Can You Be a Feminist at Work?
Welcome to part fifteen of Your Moment of Ambition a 20-part series brought to you by KoMedia Inc, and written by staff writer Kylie Adair. This series dives into the daily realities for women entrepreneurs and can land in your inbox every Tuesday at 9 am via our newsletter.
“I do recall a somebody, I don’t remember who it was, saying ‘I don’t think you should talk about feminism on the site,’” she says. “I just kind of smiled and said ok, but was thinking, ‘I will talk about whatever I want.’”
Because the idea of not talking about feminism was completely counter to what Jezebel does. It’s a women’s magazine for women who hate women’s magazines, a haven for those of us who are unabashedly addicted to pop culture but can’t turn off our feminist brains long enough to read another article about how some celebrity woman hasn’t restored her pre-baby body fast enough.
So, while working for Gawker in 2007 and noticing that its female readers wanted more than the media market could offer them at the time, Anna founded Jezebel as a Gawker blog.

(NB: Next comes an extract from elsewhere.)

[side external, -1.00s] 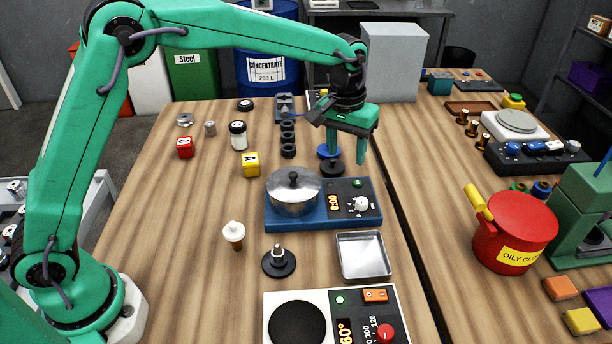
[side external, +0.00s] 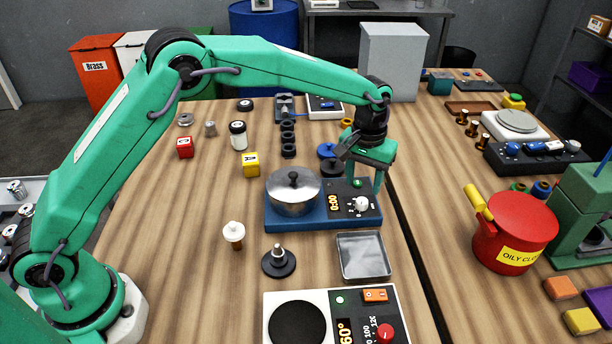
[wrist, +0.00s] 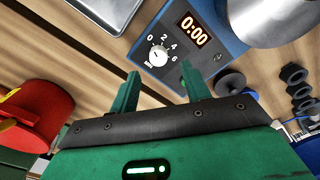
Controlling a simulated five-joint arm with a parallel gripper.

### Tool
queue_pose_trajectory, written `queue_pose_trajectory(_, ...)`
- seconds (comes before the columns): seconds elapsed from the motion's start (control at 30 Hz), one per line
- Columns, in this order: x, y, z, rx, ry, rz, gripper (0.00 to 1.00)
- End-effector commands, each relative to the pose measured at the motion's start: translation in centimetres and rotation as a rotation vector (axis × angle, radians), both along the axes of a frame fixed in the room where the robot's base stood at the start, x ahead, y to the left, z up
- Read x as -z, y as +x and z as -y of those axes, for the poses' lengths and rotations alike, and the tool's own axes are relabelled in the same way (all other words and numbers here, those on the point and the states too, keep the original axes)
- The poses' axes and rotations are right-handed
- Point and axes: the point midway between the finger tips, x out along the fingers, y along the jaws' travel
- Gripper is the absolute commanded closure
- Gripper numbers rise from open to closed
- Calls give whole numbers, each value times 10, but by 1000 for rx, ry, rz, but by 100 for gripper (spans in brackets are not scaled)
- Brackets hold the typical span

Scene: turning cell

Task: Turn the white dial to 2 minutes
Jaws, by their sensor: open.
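The white dial (side external: 361,204) sits on the dark panel of a blue hotplate unit (side external: 312,219). In the wrist view the dial (wrist: 158,56) has a scale marked 0, 2, 4, 6, and its pointer direction is too small to tell for certain. The display (wrist: 194,30) reads 0:00. My gripper (side external: 365,190) is open and empty, with its fingers just behind and above the dial in the side view. In the wrist view the two fingertips (wrist: 158,77) are apart, below the dial in the picture. I cannot see them touching it.
A lidded steel pot (side external: 293,192) stands on the unit, left of the panel. A metal tray (side external: 363,257) lies in front. A white-topped heater (side external: 350,318) with a red knob is nearer. Black spools (side external: 288,139) stand behind. The gap between tables runs to the right.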

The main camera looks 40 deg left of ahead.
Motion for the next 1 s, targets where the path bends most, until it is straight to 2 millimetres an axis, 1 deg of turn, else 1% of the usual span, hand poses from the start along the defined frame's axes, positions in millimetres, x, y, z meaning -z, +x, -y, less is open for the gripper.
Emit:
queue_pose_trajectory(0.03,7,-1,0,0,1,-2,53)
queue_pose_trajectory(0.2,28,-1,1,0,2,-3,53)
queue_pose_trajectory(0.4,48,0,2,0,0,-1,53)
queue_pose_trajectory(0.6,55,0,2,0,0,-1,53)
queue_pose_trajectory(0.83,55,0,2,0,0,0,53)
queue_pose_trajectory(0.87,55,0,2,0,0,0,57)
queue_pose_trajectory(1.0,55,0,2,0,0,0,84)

Since then, Jezebel has taken off and the world of popular feminist media has diversified, from feminist pop culture criticism like Jezebel and Bitch to Vice’s new women’s vertical, Broadly — to Dream, Girl director Erin Bagwell’s first venture, Feminist Wednesday, which profiles inspiring feminists every Wednesday.

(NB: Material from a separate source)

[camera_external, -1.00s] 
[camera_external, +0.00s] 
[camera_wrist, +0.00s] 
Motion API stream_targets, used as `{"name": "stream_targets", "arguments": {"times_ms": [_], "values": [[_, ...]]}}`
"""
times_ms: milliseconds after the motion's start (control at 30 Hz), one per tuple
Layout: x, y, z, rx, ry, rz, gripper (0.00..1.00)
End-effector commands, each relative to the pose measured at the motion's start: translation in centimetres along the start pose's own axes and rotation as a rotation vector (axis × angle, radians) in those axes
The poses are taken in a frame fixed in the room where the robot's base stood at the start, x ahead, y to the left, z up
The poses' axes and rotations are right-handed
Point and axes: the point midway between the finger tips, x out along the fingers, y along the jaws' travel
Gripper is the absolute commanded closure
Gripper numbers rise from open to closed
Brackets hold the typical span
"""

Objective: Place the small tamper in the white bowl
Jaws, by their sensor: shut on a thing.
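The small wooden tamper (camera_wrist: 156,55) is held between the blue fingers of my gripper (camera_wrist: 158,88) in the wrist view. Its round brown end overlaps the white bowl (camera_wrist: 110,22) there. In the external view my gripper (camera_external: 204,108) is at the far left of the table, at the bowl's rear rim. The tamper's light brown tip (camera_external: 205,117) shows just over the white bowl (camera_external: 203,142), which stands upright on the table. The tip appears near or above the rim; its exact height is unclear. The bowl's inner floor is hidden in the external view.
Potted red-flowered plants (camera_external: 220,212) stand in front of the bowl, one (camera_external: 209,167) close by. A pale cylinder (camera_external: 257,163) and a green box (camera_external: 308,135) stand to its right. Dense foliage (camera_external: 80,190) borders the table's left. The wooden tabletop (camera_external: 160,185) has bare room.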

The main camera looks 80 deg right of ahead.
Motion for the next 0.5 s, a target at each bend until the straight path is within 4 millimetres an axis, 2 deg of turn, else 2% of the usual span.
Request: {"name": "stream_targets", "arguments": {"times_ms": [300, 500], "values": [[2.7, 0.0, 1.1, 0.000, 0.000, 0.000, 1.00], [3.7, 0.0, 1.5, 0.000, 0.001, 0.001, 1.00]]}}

“I really think these outlets bring to life the experiences we share as women, as feminists. They allow for communities to be formed, women to support other women, men to engage in feminism, and for women to know they’re not alone,” says Alicia Napierkowski, Editor in Chief of Feminist Wednesday.
“These are places we can all meet up and share our stories, thoughts, and opinions. They’re safe houses and encouragers of self-expression, inspiration, and change. The things we think are so taboo are actually not at all, and that’s something we all need: rapport, and support.”

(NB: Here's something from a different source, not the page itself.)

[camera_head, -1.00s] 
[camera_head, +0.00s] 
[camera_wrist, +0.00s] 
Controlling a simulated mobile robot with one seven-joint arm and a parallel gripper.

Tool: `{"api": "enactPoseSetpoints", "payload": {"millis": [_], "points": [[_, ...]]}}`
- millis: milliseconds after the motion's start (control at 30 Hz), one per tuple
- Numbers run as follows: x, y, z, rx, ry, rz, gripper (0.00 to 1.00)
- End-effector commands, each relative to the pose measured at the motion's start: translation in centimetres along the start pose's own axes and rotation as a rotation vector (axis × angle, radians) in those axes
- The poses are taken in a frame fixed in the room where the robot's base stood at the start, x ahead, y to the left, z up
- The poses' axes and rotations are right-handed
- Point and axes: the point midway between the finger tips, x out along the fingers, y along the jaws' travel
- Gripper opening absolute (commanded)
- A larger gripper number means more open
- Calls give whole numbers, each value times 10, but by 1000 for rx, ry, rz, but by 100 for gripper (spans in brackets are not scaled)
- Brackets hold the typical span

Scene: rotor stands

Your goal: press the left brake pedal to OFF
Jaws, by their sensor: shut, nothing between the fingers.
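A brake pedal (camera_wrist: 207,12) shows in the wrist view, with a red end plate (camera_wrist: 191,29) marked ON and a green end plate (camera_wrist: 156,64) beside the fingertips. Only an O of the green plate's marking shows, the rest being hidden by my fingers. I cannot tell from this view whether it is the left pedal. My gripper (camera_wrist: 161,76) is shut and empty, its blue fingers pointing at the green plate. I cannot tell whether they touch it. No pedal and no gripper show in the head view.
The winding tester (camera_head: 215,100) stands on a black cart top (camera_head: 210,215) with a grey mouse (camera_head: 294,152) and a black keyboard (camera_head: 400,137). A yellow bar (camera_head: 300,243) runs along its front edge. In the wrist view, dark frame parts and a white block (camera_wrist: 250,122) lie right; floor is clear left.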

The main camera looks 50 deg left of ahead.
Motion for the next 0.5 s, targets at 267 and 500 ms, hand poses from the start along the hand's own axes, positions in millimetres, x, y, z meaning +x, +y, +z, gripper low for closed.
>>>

It’s hard to know what came first: the steady increase in popularity and accessibility of feminist media or the mass public embracing of the term feminist — perhaps the most famous example of which being Beyonce’s own neon statement.
But with feminism’s shift into the mainstream has come what some call the rise of ‘corporate feminism’ — and the argument that feminism and capitalism are inherently incompatible.
And to be fair, some recent developments haven’t exactly disproved this theory. For instance, when Apple and Facebook recently announced they would pay for female employees’ eggs to be frozen so they could focus on their careers for longer, feminists questioned what kind of message this sent to women in the corporate world — namely that having a family and climbing the corporate ladder aren’t compatible, and, perhaps most heartbreakingly, that companies see women only in terms of their productivity and not as whole people who deserve to have lives outside of work.
And while it’s true that traditional ways of doing business can often exclude women who are systemically disadvantaged — women of colour, LGBTQ women, women with disabilities — more and more women-led companies are changing this narrative.
In fact, we already know that companies with women on boards tend to equal better corporate social responsibility, but another welcome effect of their presence is diversified hiring.
Take Intel for example — earlier this year, the company announced a $300 million investment in diversity, with new training and recruiting initiatives to to add more women and people of colour to the team.
And the woman behind the shift? Intel President, Renee James, who holds the highest-ranked position of any woman in the company’s history.
So while traditionally, the corporate world has often disenfranchised women and minorities, it’s safe to say that the introduction of corporate feminism has begun to shake up this norm. It’s not perfect by any means, but it’s a start.
And no matter what your feminism looks like, how you choose to express it, it’s hard to deny that the movement has transformed so many women’s lives.
“It’s mind-blowing to reflect on my experiences and realize that I, one person, have been so incredibly influenced by where feminism has taken me, to Feminist Wednesday and Dream, Girl,” says Alivia, “and that when Dream, Girl is released, it will be multiplied by millions and change the lives of that many other girls who have been searching for the encouragement to fulfill their dreams.”